There are three types of grids you'll use in UI design. Here's how each works.

The 8pt grid

The 8pt grid means your spacing and sizing values are multiples of 8: 8, 16, 24, 32, 40, 48, 64, 80, 96. It works because most screen resolutions are divisible by 8, which means 8pt values render crisply at 1x, 2x, and 3x without subpixel rendering issues.

Some teams use a 4pt grid (4, 8, 12, 16, 20, 24...) to allow more granularity at smaller sizes. Either works — what matters is that you pick one and use it consistently.

Apply the 8pt grid to:

  • Component internal spacing (padding, gaps)
  • Margins between components on a page
  • Touch target sizes (minimum 40-48pt, both divisible by 8)
  • Icon sizes (16, 24, 32, 48)

The test: if you're typing a spacing value that isn't on your scale, stop and ask why. Usually you'll find a closer value that works.

Column grids

Column grids define the structural layout of your pages. They're different from the 8pt grid — where the 8pt grid governs micro-spacing, column grids govern macro-layout.

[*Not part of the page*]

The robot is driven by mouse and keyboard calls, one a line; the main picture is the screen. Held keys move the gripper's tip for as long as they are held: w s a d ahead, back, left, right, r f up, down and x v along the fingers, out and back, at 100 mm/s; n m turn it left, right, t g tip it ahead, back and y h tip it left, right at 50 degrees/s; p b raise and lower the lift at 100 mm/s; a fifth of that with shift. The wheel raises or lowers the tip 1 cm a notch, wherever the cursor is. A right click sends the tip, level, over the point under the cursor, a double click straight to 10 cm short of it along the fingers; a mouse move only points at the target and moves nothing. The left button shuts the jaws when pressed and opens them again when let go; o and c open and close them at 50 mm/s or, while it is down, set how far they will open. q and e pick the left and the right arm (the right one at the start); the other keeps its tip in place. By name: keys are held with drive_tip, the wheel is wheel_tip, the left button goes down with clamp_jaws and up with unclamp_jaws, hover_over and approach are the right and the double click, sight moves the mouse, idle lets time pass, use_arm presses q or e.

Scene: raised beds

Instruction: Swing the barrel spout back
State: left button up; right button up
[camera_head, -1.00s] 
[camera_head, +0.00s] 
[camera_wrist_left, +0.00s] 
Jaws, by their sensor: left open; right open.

12-column grid for web. The 12-column system is the standard because 12 divides evenly into 2, 3, 4, and 6 columns — giving you maximum flexibility for different content widths. A typical desktop setup: 12 columns, 24px gutters (the space between columns), with a max-width container centered on the page.

Common column counts:

  • Full width content: 12 columns
  • Article body: 8 columns centered (columns 3-10)
  • Sidebar + content: 3 columns + 9 columns
  • 3-column layout: 4 columns each

4-column grid for mobile. 12 columns is too granular for small screens. Switch to a 4-column grid at mobile breakpoints (320-767px), with 16px gutters and 16px margins on each side.

At the tablet breakpoint (768-1024px), you can use either 8 or 12 columns depending on how complex your layout is at that size.

Baseline grids

A baseline grid controls vertical typography spacing — it's the horizontal lines that text sits on. If all your text follows the same baseline grid, different text styles align naturally when placed next to each other.

A common baseline value is 8px (matching the 8pt spacing system). All line-heights in your type scale should be multiples of 8: a 16px body font has a 24px line-height, a 24px heading has a 32px line-height.

In practice, baseline grids are more important for print and editorial design than for most UI. For UI, making line-heights multiples of your base unit is usually sufficient. Pure baseline grid adherence across complex UI is difficult to maintain and rarely the difference between good and mediocre layout.

Setting up grids in Figma

In Figma, grids are applied to frames via the Design panel.

To add a column grid:

  1. Select a frame
  2. In the Design panel, click "+" next to "Layout grid"
  3. Change the grid type to "Columns"
  4. Set Count (12 for desktop), Type (Stretch), Gutter (24), and Margin (if needed)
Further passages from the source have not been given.